-- Start SUPPLIED ENTRIES --
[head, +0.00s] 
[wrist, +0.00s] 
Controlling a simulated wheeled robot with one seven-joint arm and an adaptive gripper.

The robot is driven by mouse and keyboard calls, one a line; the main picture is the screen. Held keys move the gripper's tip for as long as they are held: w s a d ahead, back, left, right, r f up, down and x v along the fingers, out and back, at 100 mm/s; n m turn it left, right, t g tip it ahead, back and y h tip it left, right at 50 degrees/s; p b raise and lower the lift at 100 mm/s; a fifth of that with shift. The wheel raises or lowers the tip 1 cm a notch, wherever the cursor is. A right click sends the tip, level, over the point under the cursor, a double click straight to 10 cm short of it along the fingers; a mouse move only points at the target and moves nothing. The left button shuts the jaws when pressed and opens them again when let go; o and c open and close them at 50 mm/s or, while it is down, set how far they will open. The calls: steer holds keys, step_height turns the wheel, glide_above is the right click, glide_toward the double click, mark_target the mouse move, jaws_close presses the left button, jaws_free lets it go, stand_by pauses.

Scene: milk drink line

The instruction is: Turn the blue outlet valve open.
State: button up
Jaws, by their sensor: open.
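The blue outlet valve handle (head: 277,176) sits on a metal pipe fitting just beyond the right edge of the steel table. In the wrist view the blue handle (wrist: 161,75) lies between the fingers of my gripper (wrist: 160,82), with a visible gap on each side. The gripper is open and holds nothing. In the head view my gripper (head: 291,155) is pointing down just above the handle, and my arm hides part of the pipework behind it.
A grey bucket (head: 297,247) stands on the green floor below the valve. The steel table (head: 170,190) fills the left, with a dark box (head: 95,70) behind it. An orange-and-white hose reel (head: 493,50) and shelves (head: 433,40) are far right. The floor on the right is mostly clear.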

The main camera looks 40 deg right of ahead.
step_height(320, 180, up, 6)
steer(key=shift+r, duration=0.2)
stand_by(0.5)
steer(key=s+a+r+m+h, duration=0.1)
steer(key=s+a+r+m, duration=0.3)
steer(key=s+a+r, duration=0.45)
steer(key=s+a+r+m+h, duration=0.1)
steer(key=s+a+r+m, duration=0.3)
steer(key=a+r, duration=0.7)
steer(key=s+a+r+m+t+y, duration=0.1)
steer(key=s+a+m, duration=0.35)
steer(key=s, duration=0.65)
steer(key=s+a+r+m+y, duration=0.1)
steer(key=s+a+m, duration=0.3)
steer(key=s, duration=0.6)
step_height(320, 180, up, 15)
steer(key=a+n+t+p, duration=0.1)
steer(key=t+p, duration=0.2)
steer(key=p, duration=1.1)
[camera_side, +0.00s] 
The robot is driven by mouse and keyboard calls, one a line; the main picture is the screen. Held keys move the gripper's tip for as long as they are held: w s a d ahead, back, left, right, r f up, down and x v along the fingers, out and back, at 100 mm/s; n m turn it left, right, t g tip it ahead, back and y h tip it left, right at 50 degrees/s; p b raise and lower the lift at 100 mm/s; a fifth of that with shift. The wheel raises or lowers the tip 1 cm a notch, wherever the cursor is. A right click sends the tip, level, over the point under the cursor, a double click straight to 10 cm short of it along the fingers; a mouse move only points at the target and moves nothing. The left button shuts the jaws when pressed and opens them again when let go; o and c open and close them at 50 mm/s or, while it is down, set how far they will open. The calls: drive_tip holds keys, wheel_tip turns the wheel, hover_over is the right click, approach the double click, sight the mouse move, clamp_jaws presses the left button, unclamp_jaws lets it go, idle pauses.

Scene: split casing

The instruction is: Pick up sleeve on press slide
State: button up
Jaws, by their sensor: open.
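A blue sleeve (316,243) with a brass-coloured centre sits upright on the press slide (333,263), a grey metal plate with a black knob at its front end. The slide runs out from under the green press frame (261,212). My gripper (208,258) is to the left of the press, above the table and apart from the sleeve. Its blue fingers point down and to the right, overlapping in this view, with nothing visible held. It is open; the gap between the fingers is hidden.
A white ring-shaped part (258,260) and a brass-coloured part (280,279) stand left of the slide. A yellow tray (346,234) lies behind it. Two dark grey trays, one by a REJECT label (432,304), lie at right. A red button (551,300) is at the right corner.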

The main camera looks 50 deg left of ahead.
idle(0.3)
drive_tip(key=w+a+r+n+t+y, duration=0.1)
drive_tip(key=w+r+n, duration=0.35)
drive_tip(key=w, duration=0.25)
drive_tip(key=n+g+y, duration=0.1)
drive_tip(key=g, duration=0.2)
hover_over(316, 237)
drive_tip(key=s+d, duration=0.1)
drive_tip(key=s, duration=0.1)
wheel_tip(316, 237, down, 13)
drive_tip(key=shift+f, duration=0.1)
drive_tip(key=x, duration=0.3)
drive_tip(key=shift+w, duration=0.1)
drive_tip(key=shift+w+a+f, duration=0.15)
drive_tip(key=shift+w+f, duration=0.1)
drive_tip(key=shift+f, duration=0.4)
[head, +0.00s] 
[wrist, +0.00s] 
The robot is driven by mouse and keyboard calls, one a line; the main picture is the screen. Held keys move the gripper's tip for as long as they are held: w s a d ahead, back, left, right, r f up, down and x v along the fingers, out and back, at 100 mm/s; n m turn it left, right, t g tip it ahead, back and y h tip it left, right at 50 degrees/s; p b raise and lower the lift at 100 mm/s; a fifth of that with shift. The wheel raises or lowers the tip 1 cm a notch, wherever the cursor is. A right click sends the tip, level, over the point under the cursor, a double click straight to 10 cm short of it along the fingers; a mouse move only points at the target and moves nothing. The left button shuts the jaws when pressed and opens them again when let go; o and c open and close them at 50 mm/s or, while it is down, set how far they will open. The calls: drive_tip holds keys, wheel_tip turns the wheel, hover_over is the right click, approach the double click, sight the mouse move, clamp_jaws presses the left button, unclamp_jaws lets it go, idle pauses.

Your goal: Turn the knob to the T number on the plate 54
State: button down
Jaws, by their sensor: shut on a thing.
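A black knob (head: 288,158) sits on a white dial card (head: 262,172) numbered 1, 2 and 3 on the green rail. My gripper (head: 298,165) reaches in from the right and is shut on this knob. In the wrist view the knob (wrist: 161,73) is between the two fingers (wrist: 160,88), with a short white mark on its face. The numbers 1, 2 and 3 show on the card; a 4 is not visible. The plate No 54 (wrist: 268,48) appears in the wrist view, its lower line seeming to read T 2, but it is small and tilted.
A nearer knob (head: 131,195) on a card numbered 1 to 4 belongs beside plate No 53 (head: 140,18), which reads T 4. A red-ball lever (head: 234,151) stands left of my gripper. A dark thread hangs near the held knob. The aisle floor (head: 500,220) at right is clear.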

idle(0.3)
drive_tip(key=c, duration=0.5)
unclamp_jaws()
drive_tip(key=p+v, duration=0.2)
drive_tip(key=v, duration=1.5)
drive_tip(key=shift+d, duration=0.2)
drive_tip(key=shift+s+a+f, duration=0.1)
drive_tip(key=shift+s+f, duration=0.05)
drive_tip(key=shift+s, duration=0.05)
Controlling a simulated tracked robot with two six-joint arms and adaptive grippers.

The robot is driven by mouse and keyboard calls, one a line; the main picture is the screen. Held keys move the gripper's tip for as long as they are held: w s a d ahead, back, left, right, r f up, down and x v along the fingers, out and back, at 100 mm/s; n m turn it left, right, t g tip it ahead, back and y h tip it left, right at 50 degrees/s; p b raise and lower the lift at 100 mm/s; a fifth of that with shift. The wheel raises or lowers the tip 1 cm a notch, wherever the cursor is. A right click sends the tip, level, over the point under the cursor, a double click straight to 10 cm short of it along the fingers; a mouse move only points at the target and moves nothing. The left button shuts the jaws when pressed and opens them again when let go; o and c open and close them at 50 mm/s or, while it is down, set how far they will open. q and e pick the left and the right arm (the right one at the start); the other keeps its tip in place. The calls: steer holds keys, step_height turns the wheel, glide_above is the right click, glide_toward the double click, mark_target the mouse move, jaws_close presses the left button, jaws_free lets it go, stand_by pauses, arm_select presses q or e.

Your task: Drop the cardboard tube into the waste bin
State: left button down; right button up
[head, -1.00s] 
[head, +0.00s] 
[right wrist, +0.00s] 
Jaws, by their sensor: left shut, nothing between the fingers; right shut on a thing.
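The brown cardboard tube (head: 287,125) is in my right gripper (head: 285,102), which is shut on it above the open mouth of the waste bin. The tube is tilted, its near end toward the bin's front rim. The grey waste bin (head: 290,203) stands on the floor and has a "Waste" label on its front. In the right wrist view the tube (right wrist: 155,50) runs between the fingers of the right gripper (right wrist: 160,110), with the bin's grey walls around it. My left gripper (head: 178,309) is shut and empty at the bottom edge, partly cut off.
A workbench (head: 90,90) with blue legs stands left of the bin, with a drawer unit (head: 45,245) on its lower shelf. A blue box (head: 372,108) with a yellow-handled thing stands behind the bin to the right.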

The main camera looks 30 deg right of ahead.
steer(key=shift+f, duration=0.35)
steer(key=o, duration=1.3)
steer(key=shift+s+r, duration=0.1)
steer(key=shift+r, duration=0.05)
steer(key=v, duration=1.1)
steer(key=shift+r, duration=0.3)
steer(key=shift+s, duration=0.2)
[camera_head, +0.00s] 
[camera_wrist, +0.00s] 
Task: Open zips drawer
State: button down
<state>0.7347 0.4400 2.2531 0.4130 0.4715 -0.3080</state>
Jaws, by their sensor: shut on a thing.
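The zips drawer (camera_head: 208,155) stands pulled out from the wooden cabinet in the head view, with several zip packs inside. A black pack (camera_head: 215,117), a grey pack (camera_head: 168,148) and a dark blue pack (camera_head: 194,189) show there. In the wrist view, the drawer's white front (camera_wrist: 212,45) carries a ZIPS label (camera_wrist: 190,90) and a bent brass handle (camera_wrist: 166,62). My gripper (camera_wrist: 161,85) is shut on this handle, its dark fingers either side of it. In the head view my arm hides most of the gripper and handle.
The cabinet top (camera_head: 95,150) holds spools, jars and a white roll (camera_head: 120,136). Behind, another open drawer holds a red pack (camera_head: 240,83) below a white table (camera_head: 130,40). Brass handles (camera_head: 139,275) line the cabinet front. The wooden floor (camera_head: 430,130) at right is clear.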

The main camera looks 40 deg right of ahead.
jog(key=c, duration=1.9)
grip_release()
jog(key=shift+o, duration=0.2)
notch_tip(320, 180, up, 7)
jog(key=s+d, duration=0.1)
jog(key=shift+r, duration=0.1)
-- End SUPPLIED ENTRIES --
### THE TASK:
Taking the records above, retype every line from the one with "The main camera looks 30 deg right of ahead." down to the one with "[camera_wrist, +0.00s]", exactly and with nothing else.

### RESULT OF THIS EXERCISE:
The main camera looks 30 deg right of ahead.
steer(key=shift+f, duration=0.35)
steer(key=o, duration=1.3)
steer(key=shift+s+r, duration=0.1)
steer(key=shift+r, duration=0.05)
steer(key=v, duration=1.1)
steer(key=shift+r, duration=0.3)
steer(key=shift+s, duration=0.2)
[camera_head, +0.00s] 
[camera_wrist, +0.00s] 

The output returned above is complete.